Check each line for the word "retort" and report how many have it. Give nothing else.

-------

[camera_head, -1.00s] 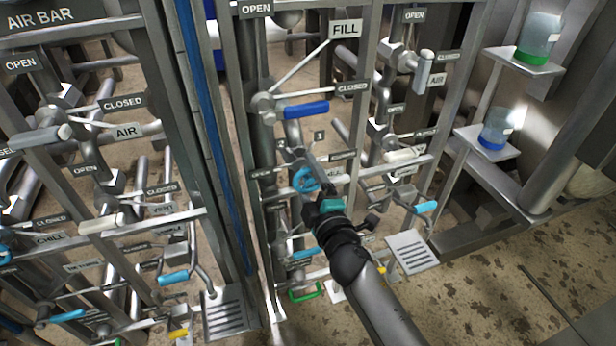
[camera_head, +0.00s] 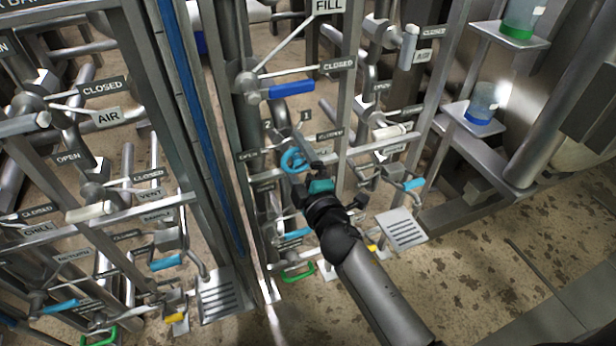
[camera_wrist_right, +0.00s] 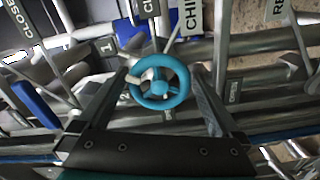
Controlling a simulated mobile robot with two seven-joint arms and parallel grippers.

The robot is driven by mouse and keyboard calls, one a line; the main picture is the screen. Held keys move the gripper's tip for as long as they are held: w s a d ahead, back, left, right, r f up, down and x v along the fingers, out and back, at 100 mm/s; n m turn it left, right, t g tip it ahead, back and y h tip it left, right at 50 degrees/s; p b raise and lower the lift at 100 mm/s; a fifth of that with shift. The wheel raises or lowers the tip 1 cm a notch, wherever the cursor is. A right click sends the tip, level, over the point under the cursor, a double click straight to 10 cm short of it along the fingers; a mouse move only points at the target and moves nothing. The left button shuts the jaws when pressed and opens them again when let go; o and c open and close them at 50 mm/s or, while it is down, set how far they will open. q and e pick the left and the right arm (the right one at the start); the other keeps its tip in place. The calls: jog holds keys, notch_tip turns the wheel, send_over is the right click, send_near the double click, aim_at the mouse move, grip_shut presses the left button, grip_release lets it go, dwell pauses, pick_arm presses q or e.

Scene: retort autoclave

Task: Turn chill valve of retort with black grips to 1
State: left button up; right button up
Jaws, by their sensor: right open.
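A teal round handwheel (camera_head: 294,159) sits on the middle rack, below a small tag marked 1 (camera_head: 305,115). The wheel (camera_wrist_right: 160,82) also shows in the right wrist view, with a CHILL label (camera_wrist_right: 190,15) above it and the 1 tag (camera_wrist_right: 106,46) to its left. My right gripper (camera_head: 304,172) is at the wheel from the lower right. In the wrist view its open fingers (camera_wrist_right: 157,76) stand on either side of the wheel, with gaps visible. I cannot tell how deep the wheel sits between them. My left gripper is out of view. I see no black grips on this wheel.
Pipes and rails crowd around. A left rack has its own CHILL label (camera_head: 38,229). A slotted step (camera_head: 402,230) is at lower right; open floor lies beyond.

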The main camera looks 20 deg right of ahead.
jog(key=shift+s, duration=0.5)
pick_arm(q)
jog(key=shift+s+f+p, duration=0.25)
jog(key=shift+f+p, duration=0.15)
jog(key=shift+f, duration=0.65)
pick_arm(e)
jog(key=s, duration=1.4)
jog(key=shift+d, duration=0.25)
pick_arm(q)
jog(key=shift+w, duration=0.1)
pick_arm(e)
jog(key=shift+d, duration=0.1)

-------

Finished answer: 2